==== DATA EXCERPTS ====
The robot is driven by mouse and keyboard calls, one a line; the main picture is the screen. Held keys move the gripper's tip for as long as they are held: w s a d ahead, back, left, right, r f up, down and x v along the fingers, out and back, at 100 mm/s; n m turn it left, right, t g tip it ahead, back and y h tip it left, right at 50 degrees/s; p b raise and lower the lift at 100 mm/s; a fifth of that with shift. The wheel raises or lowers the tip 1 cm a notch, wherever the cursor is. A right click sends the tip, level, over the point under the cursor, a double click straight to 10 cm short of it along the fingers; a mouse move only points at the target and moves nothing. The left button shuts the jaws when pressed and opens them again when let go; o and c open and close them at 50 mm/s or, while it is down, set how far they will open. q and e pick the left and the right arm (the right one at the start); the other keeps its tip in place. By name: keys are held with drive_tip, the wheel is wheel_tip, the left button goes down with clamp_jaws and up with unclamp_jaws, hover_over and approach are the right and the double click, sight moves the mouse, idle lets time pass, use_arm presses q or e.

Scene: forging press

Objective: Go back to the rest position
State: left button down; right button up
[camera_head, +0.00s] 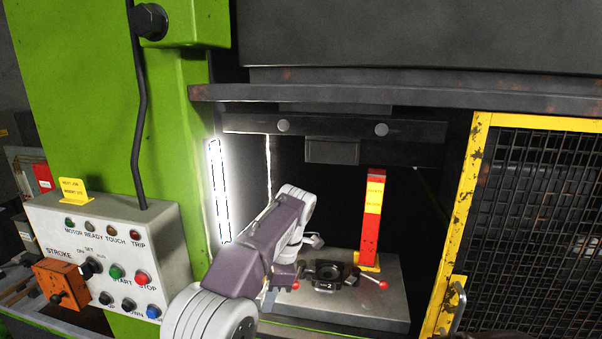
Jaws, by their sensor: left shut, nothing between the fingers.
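My left arm (245,250) reaches up from the bottom middle in front of the press opening and folds back down at its wrist. My left gripper (268,301) hangs below the wrist, small and partly hidden behind the purple link. It is shut with nothing in it. It appears just left of the dark die block (327,273) on the press bed (385,308); I cannot tell the gap between them. My right gripper is out of the picture.
A red post with a yellow label (372,215) stands on the bed behind the die. Red-knobbed handles (383,286) stick out beside it. The control box (120,250) is at left, with an orange box (62,282). A yellow-framed mesh guard (540,220) closes the right. The ram (332,151) hangs above.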

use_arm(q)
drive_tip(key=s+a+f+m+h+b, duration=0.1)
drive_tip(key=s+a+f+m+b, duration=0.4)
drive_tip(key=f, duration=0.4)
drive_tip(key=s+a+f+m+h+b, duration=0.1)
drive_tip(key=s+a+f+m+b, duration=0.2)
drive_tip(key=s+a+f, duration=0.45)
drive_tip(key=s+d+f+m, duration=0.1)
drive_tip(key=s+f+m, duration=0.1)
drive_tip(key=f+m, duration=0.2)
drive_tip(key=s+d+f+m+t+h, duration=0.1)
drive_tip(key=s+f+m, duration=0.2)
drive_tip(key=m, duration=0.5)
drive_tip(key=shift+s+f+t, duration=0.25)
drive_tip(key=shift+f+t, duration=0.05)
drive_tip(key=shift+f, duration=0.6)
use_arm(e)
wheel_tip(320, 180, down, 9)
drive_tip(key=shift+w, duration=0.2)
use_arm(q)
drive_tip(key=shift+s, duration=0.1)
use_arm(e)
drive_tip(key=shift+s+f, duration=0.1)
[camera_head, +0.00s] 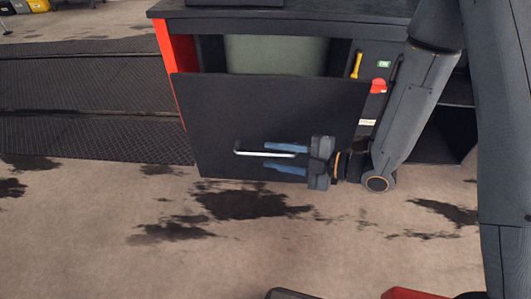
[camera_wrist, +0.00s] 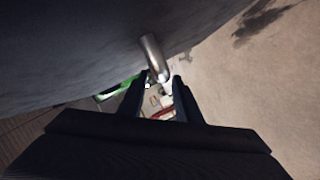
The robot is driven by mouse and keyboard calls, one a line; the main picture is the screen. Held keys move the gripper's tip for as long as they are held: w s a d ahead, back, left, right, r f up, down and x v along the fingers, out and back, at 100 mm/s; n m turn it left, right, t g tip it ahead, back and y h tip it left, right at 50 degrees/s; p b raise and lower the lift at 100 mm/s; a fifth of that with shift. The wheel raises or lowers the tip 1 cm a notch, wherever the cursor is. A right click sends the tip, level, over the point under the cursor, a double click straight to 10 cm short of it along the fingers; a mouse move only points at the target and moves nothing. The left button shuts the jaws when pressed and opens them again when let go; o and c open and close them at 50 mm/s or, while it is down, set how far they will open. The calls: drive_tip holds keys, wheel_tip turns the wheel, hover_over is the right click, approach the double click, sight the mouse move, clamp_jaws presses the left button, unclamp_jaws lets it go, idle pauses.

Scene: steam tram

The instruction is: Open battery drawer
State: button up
====
# [BRIEF]
Only a number is wanted: how many lines above include "State"?

# [FULL RESPONSE]
2